_GIVEN INFORMATION_:
####################

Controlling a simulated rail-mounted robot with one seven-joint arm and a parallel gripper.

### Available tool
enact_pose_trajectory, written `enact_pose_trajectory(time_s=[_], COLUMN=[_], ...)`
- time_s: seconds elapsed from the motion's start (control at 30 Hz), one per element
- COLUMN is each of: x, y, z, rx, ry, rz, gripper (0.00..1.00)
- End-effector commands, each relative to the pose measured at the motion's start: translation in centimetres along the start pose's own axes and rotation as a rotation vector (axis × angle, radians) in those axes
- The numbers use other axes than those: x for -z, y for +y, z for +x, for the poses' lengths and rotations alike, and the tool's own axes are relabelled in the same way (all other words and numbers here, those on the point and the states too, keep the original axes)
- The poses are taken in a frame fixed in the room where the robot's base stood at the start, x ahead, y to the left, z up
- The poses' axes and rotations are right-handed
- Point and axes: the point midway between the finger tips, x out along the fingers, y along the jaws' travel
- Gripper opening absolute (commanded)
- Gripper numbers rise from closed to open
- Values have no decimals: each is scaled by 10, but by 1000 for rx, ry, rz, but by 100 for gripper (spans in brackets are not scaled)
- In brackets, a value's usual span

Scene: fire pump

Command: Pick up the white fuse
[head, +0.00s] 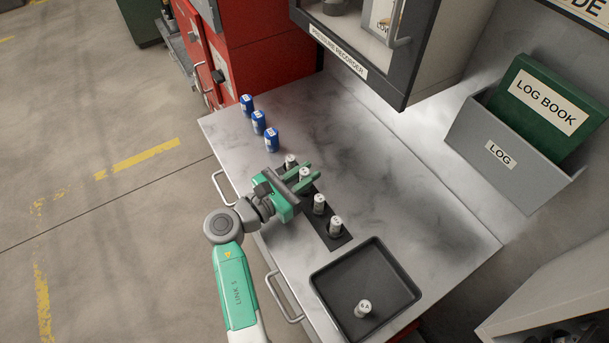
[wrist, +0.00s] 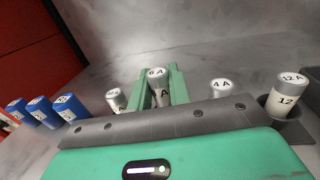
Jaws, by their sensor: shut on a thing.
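White fuses with silver caps stand along a dark rack (head: 328,235) on the counter. My gripper (head: 308,175) reaches over the rack and is shut on one white fuse (head: 304,174). In the wrist view this fuse (wrist: 157,88) is upright between the green fingers, its cap marked 6 A. Its lower end is hidden by my gripper, so I cannot tell whether it is still seated. Beside it stand a fuse (wrist: 115,100) on the left, a 4 A fuse (wrist: 222,90) and a 12 A fuse (wrist: 288,97) on the right.
A black tray (head: 396,262) at the counter's near end holds another white fuse (head: 363,308). Several blue fuses (head: 258,122) stand in a row at the far left. A grey wall cabinet (head: 400,60) overhangs the back. The right of the counter (head: 400,170) is clear.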

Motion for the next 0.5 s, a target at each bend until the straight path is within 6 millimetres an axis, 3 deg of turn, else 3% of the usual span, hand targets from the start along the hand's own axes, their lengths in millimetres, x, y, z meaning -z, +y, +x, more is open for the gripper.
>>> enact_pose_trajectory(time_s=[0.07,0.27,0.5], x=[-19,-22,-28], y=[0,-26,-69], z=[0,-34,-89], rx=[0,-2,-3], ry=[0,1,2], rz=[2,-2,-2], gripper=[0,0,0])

####################

_DIRECTIVE_:
Identify each line holding the string "robot", and copy it out.

_WRITTEN SOLUTION_:
Controlling a simulated rail-mounted robot with one seven-joint arm and a parallel gripper.
- The poses are taken in a frame fixed in the room where the robot's base stood at the start, x ahead, y to the left, z up

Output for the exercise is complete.